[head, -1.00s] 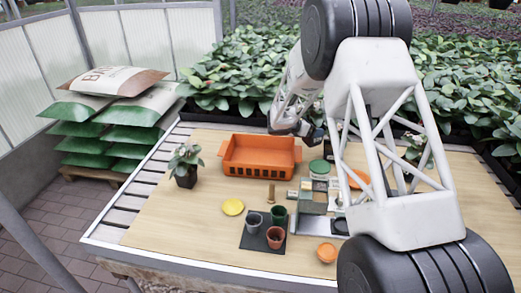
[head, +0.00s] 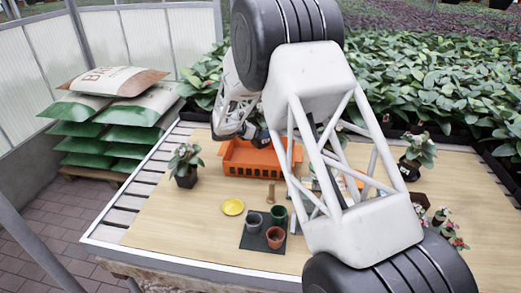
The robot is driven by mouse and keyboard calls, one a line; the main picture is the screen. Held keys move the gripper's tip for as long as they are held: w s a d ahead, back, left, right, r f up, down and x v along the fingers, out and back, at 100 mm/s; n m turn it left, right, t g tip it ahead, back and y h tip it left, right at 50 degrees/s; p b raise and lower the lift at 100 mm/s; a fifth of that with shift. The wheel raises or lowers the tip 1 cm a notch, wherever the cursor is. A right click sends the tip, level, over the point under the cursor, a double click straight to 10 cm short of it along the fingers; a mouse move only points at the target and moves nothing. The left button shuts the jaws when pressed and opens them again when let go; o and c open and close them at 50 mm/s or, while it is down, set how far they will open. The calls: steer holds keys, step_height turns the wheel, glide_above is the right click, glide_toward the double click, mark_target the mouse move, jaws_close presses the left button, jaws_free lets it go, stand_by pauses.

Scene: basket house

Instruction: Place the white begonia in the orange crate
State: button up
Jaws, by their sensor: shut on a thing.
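The orange crate (head: 262,171) stands on the table at centre back. My gripper (head: 258,140) is over the crate's back part, pointing down, and is shut on something. The held thing is too small and dark to name. I cannot tell whether it is the white begonia. Several small potted plants with red, pink and pale flowers (head: 442,221) stand at the right of the table, partly behind my arm.
A leafy plant in a dark pot (head: 186,175) stands left of the crate, another (head: 411,166) at the right. A yellow saucer (head: 232,207) and small pots on a dark mat (head: 253,242) lie in front. The left front table is clear.

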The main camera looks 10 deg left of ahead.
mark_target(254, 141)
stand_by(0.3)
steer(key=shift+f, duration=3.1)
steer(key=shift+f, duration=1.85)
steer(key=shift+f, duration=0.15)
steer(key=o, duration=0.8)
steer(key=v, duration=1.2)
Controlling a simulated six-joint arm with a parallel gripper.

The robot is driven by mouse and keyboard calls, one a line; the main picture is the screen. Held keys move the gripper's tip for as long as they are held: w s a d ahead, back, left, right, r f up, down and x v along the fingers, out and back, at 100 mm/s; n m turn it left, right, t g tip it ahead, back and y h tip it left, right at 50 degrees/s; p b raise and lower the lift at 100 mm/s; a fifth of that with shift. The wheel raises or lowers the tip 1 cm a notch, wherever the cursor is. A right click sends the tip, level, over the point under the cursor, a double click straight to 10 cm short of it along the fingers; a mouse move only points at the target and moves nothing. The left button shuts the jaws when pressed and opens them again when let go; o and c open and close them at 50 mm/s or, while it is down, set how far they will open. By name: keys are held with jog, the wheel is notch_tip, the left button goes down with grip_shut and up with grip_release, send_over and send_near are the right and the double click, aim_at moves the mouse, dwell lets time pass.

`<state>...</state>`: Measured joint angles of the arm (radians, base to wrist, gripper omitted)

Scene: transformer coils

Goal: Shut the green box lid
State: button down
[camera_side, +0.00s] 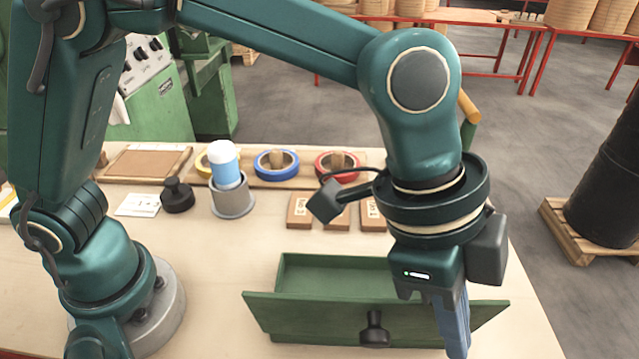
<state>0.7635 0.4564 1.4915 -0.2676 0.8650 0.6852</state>
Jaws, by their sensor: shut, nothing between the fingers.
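The green box (300,261) stands near the table's front edge, with its open inside partly showing. A green panel with a black knob (374,330), which looks like its lid (290,316), leans out on the near side of the opening, so the box is open. My gripper (455,350) points down over the right part of the lid, its blue fingers together and holding nothing. The fingers overlap the lid in the picture; I cannot tell whether they touch it. My gripper and wrist hide the box's right end.
Wooden blocks (298,211) lie behind the box. Farther back are blue tape (262,168), red tape (322,166), a grey cup (233,203) holding a blue-and-white cylinder (226,176), and a black stamp-like object (177,194). Bare tabletop (215,265) lies left of the box.

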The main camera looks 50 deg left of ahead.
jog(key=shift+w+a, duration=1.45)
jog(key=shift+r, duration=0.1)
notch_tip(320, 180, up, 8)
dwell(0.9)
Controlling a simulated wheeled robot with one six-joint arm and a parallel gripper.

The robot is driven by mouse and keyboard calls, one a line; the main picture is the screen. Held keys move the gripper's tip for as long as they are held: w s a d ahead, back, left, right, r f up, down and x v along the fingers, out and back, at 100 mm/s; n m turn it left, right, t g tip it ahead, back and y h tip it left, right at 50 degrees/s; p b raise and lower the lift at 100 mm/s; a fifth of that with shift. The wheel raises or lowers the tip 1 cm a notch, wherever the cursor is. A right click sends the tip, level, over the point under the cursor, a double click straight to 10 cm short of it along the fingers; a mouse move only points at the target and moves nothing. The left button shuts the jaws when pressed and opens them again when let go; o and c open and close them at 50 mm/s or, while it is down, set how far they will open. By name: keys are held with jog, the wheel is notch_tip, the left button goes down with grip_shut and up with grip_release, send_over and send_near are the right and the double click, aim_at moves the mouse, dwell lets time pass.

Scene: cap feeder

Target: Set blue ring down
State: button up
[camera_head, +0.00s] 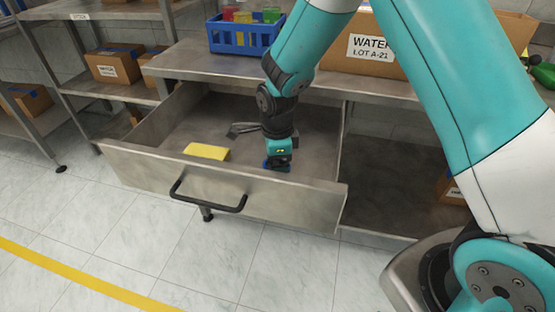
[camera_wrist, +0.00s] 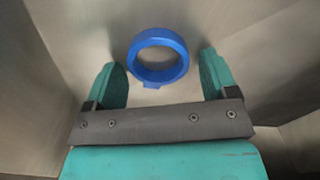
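The blue ring (camera_wrist: 160,76) lies on the drawer floor, as seen in the wrist view, with its opening facing the camera and a small tab at its lower edge. My gripper (camera_wrist: 162,78) is open, with one green finger to each side of the ring; the right finger is apart from it, and I cannot tell whether the left one touches. In the head view my gripper (camera_head: 278,165) points down inside the open drawer (camera_head: 270,198), near its front wall. A bit of blue (camera_head: 266,165) shows at the fingertips there.
A yellow block (camera_head: 206,152) lies in the drawer left of my gripper, and a grey metal item (camera_head: 245,129) lies behind it. The drawer walls stand close around. Above are a blue basket (camera_head: 240,38) and a WATER box (camera_head: 385,52) on the bench top.

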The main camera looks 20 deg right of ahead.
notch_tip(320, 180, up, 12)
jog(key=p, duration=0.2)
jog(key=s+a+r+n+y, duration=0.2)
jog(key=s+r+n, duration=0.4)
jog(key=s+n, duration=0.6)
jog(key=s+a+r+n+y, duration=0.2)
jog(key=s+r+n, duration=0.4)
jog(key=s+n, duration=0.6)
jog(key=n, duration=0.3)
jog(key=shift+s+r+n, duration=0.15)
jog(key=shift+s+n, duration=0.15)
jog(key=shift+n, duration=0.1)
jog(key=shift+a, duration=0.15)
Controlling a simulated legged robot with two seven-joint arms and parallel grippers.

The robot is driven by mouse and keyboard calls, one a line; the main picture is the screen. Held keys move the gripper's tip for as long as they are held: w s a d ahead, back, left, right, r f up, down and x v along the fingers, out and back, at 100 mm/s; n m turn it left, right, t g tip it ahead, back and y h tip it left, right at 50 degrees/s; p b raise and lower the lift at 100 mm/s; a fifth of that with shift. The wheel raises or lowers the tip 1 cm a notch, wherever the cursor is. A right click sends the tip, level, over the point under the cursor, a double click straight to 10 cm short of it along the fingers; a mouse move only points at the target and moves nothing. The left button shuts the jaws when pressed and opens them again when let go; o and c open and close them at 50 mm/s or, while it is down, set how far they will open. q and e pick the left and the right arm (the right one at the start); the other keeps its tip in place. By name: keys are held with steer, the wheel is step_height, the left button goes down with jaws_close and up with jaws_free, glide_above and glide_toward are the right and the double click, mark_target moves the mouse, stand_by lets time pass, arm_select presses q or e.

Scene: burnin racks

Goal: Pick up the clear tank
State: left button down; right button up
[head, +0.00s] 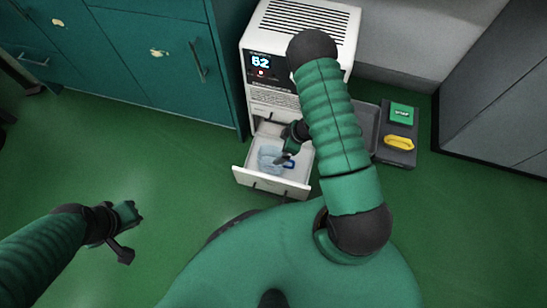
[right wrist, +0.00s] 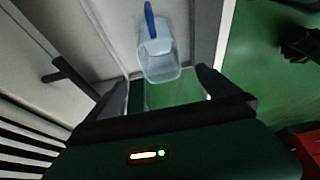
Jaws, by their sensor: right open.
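The clear tank (head: 268,158) is a pale see-through box with a blue part. It sits in the pulled-out white drawer (head: 268,184) of a white unit. In the right wrist view the clear tank (right wrist: 159,60) shows its blue handle, just beyond the fingertips. My right gripper (head: 287,152) is over the drawer, at the tank's right side. The right wrist view shows the right gripper (right wrist: 164,82) open, with nothing clearly held between its fingers. My left gripper (head: 124,230) is at the lower left over the floor, far from the tank; its jaw state is unclear.
The white unit (head: 260,98) with a lit display stands behind the drawer. A dark tray (head: 396,156) with a green box (head: 403,114) and a yellow item (head: 399,143) lies to the right. Teal cabinets (head: 150,50) line the back left. The green floor at left is clear.

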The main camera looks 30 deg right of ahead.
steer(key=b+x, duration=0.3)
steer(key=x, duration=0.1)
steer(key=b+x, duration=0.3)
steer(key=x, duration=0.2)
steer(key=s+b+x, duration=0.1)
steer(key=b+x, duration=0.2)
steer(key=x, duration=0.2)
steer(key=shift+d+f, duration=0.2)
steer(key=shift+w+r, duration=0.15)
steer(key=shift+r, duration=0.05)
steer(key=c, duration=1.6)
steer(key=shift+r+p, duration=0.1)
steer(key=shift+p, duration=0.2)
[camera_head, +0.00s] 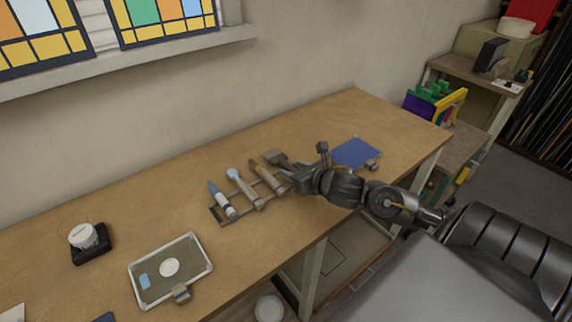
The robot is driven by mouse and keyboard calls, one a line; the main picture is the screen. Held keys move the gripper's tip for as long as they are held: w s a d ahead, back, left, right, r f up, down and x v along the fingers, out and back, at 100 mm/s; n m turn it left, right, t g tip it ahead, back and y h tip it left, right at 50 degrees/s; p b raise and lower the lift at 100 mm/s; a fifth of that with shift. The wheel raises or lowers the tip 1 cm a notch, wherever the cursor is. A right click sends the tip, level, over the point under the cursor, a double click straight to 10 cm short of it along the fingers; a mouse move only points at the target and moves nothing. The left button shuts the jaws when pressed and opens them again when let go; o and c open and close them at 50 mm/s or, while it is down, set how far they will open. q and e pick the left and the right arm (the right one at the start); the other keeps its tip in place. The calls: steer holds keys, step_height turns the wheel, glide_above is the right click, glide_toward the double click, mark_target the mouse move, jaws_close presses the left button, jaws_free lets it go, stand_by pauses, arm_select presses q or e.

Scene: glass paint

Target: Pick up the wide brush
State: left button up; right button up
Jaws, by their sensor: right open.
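The wide brush (277,157) lies at the right end of a row of tools on a rack (219,217) on the wooden table. Its flat grey head points to the back left; most of its handle is hidden by my right gripper. My right gripper (307,167) reaches in from the right, over the handle side of the wide brush. It is open; I cannot tell whether it touches the brush. My left gripper is not in view.
Several other tools lie on the rack to the left, including a blue-tipped one (219,196) and a round-headed one (239,182). A blue sheet (357,152) lies to the right. A framed tray (151,283) and a white jar (82,236) stand front left.

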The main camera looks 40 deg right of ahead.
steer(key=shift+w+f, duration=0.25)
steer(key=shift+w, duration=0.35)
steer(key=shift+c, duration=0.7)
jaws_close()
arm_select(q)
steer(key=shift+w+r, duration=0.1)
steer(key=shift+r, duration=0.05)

+ + + + +

Exercise task: Within the listing, how many lines hold the word "Scene"? Only the number is to be given.

Task solution: 5